━━━━━ RECORDED INFORMATION ━━━━━

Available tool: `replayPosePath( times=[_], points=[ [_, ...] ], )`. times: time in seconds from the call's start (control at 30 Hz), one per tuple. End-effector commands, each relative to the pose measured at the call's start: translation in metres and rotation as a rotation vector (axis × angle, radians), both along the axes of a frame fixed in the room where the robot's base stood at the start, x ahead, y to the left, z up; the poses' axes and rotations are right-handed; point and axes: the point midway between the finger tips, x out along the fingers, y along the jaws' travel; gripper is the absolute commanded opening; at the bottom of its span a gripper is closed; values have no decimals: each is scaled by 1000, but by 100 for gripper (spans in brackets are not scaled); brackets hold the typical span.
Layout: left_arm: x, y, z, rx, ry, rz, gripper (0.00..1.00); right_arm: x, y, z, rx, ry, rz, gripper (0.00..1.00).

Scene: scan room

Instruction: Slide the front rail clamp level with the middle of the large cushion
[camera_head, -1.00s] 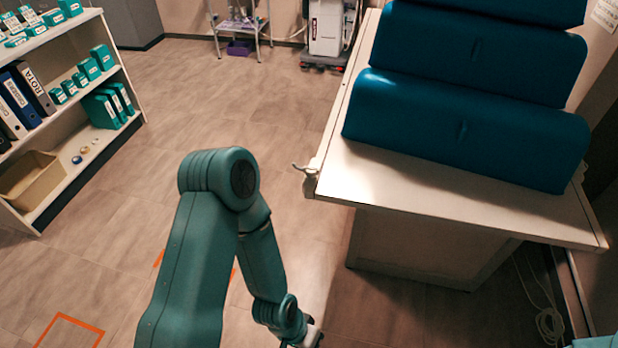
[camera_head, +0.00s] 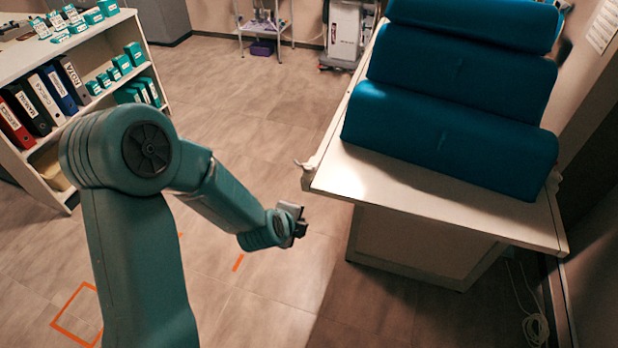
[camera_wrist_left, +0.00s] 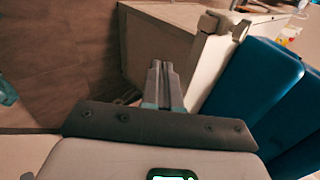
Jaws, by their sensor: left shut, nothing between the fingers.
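The front rail clamp (camera_head: 306,167), small and pale with a short handle, sits at the left edge of the white table (camera_head: 420,197), near its front corner. Three blue cushions lie across the table top. The front cushion (camera_head: 450,145) looks the longest; its middle is well right of the clamp and a little farther back. My left gripper (camera_head: 300,227) is shut and empty, below and apart from the clamp. In the left wrist view its fingers (camera_wrist_left: 163,70) are together, with a pale fitting that looks like the clamp (camera_wrist_left: 222,24) ahead to the right.
A shelf (camera_head: 70,190) with binders and teal boxes stands at the left. A wheeled white machine (camera_head: 346,32) and a trolley (camera_head: 262,25) stand at the back. Open floor (camera_head: 255,130) lies between shelf and table. A coiled cable (camera_head: 535,325) lies at the lower right.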

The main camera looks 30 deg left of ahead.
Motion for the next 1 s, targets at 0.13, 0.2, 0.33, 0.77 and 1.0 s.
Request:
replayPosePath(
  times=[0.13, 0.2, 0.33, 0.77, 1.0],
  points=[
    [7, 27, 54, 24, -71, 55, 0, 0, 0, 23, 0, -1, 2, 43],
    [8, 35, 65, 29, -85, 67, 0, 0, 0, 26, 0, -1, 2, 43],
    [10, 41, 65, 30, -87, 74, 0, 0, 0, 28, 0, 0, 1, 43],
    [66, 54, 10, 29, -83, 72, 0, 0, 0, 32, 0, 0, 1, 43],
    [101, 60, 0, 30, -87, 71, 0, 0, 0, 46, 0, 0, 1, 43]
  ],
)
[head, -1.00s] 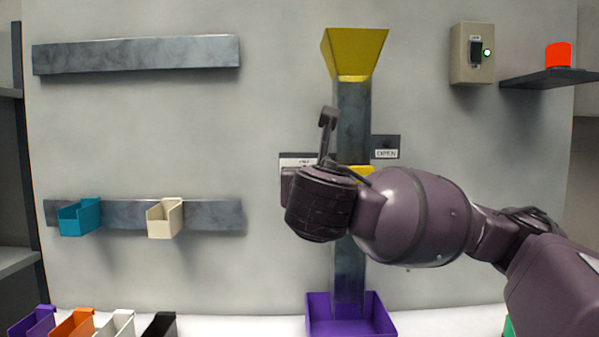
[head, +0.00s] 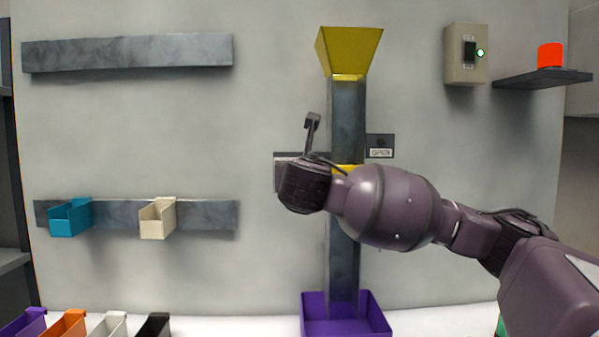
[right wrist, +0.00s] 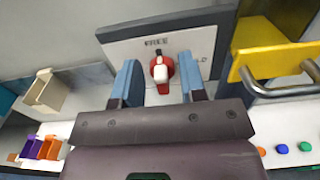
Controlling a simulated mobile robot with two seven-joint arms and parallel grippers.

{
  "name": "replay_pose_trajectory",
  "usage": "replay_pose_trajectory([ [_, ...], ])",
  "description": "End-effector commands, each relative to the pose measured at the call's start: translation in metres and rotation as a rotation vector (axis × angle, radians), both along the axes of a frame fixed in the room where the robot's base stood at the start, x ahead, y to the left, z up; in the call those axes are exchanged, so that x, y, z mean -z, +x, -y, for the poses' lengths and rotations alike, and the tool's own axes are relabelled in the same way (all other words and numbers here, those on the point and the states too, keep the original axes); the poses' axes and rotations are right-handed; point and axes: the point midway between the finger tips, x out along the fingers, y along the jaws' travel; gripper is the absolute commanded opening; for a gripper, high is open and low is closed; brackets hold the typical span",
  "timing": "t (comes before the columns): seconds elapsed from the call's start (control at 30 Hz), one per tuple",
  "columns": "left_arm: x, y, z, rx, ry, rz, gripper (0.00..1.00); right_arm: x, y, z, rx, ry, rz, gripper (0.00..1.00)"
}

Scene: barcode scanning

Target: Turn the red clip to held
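The red clip (right wrist: 162,72) is a small red knob with a whitish front and a dark tip at its top. It sits on a grey wall plate (right wrist: 130,48) in the right wrist view. The dark tip points up at the "FREE" label; a partly covered label, ending in "LD", is to the right. My right gripper (right wrist: 158,64) is open, its two blue-padded fingers on either side of the clip with gaps. In the head view my right wrist hides the clip and most of the plate (head: 285,157). My left gripper is not in view.
The grey chute (head: 345,110) with yellow funnel (head: 349,52) stands beside my right wrist, above a purple bin (head: 345,325). A yellow part with a metal handle (right wrist: 283,92) is close right of the gripper. Teal (head: 70,218) and cream (head: 157,219) bins hang left.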

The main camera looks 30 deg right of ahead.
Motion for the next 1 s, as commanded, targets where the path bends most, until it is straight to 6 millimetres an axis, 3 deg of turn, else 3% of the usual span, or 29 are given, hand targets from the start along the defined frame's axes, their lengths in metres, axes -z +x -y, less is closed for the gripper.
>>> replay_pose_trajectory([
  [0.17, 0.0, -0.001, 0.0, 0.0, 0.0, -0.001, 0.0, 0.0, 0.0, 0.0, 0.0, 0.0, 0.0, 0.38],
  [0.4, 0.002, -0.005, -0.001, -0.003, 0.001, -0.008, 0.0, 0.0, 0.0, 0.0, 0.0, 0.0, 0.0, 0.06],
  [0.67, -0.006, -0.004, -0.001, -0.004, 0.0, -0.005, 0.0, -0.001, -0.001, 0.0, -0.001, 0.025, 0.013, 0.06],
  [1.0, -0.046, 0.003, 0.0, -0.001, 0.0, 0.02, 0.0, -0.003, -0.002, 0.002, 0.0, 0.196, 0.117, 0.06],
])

━━━━━

*TO BE DONE*
Copy out all lines that carry the word "columns".

*ANSWER TO THIS EXERCISE*
  "timing": "t (comes before the columns): seconds elapsed from the call's start (control at 30 Hz), one per tuple",
  "columns": "left_arm: x, y, z, rx, ry, rz, gripper (0.00..1.00); right_arm: x, y, z, rx, ry, rz, gripper (0.00..1.00)"

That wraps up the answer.